Wilson v Bauer Media (Ruling No 5) [2017] VSC 355 (21 June 2017): application

August 13, 2017 |

As part of the rich vein of rulings and law that attend the Rebel Wilson case His Honour Dixon J considered an application by the Plaintiff to suppress publication of financial details she received from film contracts in  Wilson v Bauer Media (Ruling No 5) [2017] VSC 355 


The plaintiff applied pursuantto:

  • Section 18(1)(a) of the Open Courts Act 2013 (Vic) (the Act); or alternatively
  • the inherent jurisdiction of the court, on the grounds that the order is necessary to prevent prejudice to the proper administration of justice


Disclosure by publication or otherwise is prohibited of the financial benefits that the plaintiff has, will, or may receive under agreements or contracts made after 18 May 2015 in respect of the provision of the plaintiff’s services as an actor including but not limited to agreements in respect of the movies entitled or provisionally entitled ‘Pitch Perfect 3’, ‘Absolutely Fabulous’, ‘Private Benjamin’, ‘Isn’t it Romantic’ and ‘Dirty Rotten Scoundrels’.



As a preliminary point the Court noted that:

  • there is a presumption in favour of disclosure of information to which a court must have regard in determining whether to make a suppression order [4].
  • Section 18(1)(a) of the Open Courts Act gives the court a discretion to make a proceeding suppression order if satisfied that the order is necessary to prevent a real and substantial risk of prejudice to the proper administration of justice that cannot be prevented by other reasonably available means [5].
  • the court’s inherent jurisdiction to make a suppression order is unaffected by the Act [6]
  • if a real and substantial risk of prejudice to the proper administration of justice is a likely consequence in the absence of a proceeding suppression order, the order will be necessary under the Act.
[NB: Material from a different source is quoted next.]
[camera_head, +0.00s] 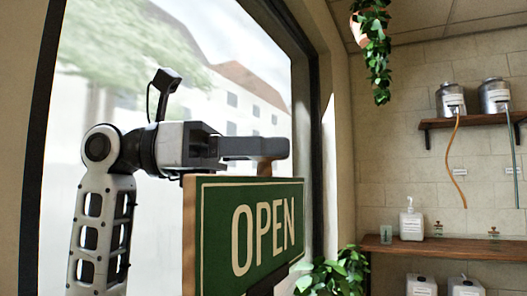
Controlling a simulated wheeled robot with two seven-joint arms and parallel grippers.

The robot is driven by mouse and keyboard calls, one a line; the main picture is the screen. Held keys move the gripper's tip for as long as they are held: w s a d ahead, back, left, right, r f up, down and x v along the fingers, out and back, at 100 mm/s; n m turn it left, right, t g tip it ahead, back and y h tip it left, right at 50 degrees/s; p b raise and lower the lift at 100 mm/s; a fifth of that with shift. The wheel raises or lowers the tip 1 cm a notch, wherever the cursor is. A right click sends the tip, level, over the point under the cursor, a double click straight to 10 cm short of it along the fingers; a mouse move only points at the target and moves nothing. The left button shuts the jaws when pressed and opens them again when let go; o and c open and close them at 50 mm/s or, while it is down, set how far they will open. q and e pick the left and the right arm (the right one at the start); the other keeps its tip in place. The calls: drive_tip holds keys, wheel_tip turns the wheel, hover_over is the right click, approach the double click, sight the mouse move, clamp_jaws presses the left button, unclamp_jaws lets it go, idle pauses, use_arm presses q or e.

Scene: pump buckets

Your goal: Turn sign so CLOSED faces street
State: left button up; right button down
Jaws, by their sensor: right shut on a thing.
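The sign (262,228) is a green board with a pale border and wood edge, hanging in front of the window. Its face towards me reads OPEN; its other face is hidden. A short wooden piece (265,167) stands up from its top edge.
The window (215,70) behind the sign shows a blurred street. Right of the sign are a leafy plant (338,275), a wooden shelf (440,248) with a white pump bottle (411,222), and a higher shelf with metal dispensers (495,97). Another plant (374,50) hangs from above.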

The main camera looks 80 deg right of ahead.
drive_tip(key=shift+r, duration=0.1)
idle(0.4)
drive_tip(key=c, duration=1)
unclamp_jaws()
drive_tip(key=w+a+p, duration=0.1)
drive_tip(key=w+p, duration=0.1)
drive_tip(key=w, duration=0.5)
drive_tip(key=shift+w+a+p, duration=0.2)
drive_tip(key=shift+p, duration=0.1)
It is for the applicant to satisfy the court of the necessity of the order by evidence or by sufficient credible information that is satisfactory to the court [7]
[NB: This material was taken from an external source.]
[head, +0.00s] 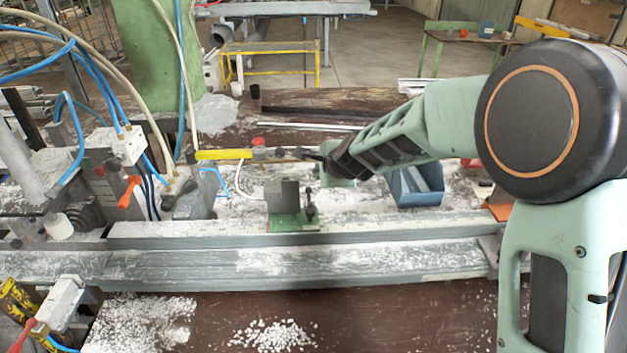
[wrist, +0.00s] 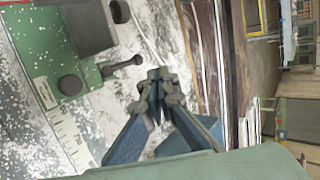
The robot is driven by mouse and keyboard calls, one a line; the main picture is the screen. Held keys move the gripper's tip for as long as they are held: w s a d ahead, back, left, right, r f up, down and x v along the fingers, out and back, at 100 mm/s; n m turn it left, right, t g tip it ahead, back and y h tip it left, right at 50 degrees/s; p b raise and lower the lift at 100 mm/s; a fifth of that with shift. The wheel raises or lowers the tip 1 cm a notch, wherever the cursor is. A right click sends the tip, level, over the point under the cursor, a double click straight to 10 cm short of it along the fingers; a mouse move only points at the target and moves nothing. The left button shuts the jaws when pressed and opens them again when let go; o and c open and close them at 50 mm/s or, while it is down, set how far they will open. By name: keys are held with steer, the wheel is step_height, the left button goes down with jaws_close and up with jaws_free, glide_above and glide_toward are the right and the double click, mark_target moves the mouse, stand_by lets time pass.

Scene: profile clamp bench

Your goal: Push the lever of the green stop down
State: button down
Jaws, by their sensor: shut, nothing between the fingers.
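The green stop (head: 288,222) sits on the grey profile rail in the middle of the head view, with a grey block on its green base. Its dark lever (head: 309,197) stands at the right side of the block. In the wrist view the green base (wrist: 48,52) is at the upper left, with a dark round knob, and the lever (wrist: 122,66) points toward my fingertips. My gripper (wrist: 157,82) is shut and empty, with a visible gap between it and the lever. In the head view my gripper (head: 312,154) appears above and behind the stop.
A blue bin (head: 416,190) stands right of the stop, below my forearm. A yellow-handled tool (head: 224,155) and an orange lever (head: 130,190) are to the left. The long grey rail (head: 250,265) runs across the front. White chips cover much of the bench.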

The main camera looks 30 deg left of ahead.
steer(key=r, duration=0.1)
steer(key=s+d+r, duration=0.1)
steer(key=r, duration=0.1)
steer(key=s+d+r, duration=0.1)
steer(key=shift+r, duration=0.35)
The plaintiff submitted that:

  • a proceeding suppression order was necessary to protect the third party commercial-in-confidence information of various film studios [8];
  • the making of a proceeding suppression order in the very limited terms sought will have no implications for public confidence in judicial integrity or independence, nor affect in any material way the ability of the public to understand the matters in issue in this proceeding [8]
  • commercial considerations may be relevant to the court’s discretion when determining whether or not to make a suppression order [9]
  • courts have protected commercially sensitive confidential information in a wide range of circumstances analogous to those in the present matter [9]
  • the inherent confidentiality of the sums paid under her contracts are, at [10] :

(a) the plaintiff considered the amounts she has been paid for movies such as Pitch Perfect 2 and Pitch Perfect 3 to be confidential;

(b) when the plaintiff signed contracts, she was not allowed to publicly state how much she has earned or will earn for those movies;

(c) she had never publicly stated how much she earned for movies such as Pitch Perfect 2 or Pitch Perfect 3;

(d) the amounts she was paid for movies such as Pitch Perfect 2 or Pitch Perfect 3 are not in the public domain;

(e) she does not know what amounts were paid to her co-stars in movies such as Pitch Perfect 2 and Pitch Perfect 3 and she does not tell other co-stars what she is paid; and

(f) if she knew what other actors were being paid, it would be of use to her in negotiating future roles.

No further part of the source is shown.